● COLLECTED MATERIAL
▶

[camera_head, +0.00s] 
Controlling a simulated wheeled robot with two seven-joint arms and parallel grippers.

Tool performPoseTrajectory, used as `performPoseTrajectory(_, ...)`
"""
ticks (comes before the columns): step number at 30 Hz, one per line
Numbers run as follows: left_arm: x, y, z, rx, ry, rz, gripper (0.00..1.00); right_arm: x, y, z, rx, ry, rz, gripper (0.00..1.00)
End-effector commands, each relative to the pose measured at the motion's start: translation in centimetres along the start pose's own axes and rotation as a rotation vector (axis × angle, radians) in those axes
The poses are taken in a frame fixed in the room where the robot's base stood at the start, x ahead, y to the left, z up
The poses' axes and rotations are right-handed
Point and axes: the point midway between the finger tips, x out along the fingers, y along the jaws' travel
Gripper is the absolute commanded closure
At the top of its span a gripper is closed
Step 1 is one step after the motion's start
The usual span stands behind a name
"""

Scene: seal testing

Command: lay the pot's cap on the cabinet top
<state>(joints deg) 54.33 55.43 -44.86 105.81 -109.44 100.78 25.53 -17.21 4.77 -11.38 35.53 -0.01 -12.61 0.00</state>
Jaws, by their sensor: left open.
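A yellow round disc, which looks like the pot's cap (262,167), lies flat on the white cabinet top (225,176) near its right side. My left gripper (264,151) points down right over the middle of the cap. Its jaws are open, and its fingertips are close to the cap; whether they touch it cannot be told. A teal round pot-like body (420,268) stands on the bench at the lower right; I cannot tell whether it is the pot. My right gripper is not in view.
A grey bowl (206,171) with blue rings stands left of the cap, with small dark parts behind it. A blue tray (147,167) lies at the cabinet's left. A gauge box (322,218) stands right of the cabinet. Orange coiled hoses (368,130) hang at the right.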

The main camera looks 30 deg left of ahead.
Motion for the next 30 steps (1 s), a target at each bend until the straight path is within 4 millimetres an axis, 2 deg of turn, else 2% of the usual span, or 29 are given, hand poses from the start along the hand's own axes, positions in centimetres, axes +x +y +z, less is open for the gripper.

◀

● DIRECTIONS FOR THIS TASK
Wherever a line in the data above holds "poses", copy that line.

● RESPONSE BELOW
The poses are taken in a frame fixed in the room where the robot's base stood at the start, x ahead, y to the left, z up
The poses' axes and rotations are right-handed
Motion for the next 30 steps (1 s), a target at each bend until the straight path is within 4 millimetres an axis, 2 deg of turn, else 2% of the usual span, or 29 are given, hand poses from the start along the hand's own axes, positions in centimetres, axes +x +y +z, less is open for the gripper.

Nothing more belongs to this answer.